Table 1-2 Exceptions of the com.oracle.deviceaccess Package

Suite Type	Description
`InvalidOperationException`	Thrown by an instance of `Peripheral` to indicate that an attempted operation is not allowed for the peripheral.
`InvalidStateException`	Thrown by an instance of `Peripheral` to indicate that an operation as been attempted at an inappropriate time. In other words, the peripheral device is not in an appropriate state for the requested operation.
`PeripheralConfigInvalidException`	Thrown to indicate that the provided peripheral configuration is invalid/is not supported.
`PeripheralException`	Thrown to indicate that a general exception occurred on a peripheral operation.
`PeripheralExistsException`	Thrown by the `PeripheralManager` to indicate that a peripheral device is already registered for the specified ID.

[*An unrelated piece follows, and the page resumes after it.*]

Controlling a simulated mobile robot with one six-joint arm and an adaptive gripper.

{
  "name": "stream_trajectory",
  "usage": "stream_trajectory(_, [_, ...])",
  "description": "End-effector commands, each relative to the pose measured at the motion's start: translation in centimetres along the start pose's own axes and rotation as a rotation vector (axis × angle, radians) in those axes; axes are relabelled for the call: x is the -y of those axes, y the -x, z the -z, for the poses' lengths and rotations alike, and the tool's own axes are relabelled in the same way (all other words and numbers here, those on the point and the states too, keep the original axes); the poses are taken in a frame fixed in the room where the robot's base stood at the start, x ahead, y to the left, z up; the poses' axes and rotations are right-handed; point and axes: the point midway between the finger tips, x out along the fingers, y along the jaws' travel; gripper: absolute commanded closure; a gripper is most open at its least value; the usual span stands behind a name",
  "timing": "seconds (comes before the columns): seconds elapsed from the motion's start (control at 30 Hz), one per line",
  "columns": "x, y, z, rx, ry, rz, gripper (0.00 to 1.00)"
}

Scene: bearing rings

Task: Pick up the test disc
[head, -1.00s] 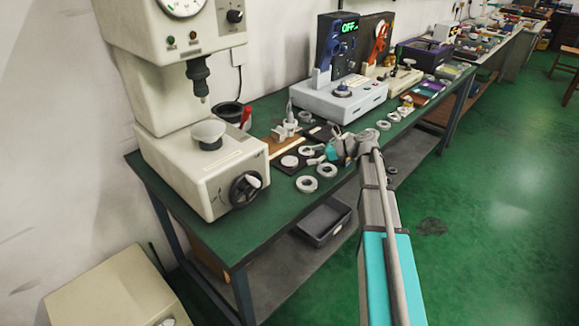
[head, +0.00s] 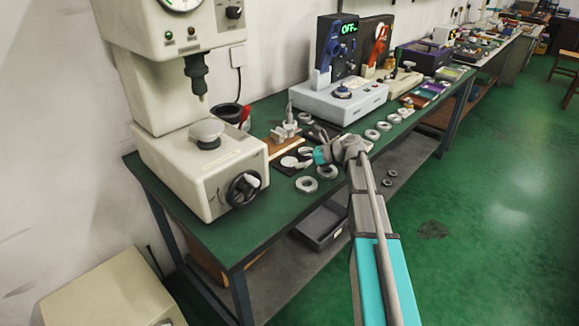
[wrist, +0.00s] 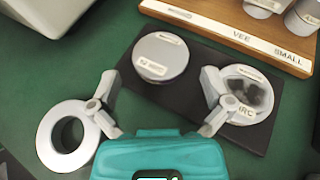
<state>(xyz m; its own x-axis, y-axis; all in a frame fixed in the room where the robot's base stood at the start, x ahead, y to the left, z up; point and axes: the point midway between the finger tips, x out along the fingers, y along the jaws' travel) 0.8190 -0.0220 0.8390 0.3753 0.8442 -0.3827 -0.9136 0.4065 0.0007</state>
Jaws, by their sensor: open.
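A round grey disc (wrist: 160,57) with a small label lies flat on a dark pad (wrist: 195,88) in the wrist view; I take it for the test disc. In the head view the disc (head: 289,161) sits on the table left of my gripper (head: 305,157). In the wrist view my gripper (wrist: 158,82) is open and empty, its fingers spread either side of the disc's near edge. I cannot tell its height above the pad. A ring with an inner label (wrist: 262,75) lies on the same pad, partly hidden by the right finger.
A plain ring (wrist: 55,112) lies on the green table by the left finger. A wooden rack (wrist: 220,30) labelled VEE and SMALL stands behind the pad. A cream press (head: 200,170) stands left, a grey tester (head: 338,100) behind. More rings (head: 372,134) lie to the right.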

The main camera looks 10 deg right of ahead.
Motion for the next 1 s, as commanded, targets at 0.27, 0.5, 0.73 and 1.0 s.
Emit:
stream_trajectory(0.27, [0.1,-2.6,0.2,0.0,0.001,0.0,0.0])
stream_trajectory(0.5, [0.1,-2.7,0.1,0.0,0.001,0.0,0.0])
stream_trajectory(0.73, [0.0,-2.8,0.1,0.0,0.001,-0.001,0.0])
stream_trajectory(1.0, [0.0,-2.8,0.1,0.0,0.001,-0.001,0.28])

`PeripheralNotAvailableException`	Thrown by an instance of `Peripheral` to indicate that an operation is attempted on a peripheral which is not yet available.
`PeripheralNotFoundException`	Thrown to indicate that there is no peripheral matching the provided peripheral numerical ID or name.
`PeripheralTypeNotSupportedException`	Thrown to indicate permanent unavailability of the looked up peripheral.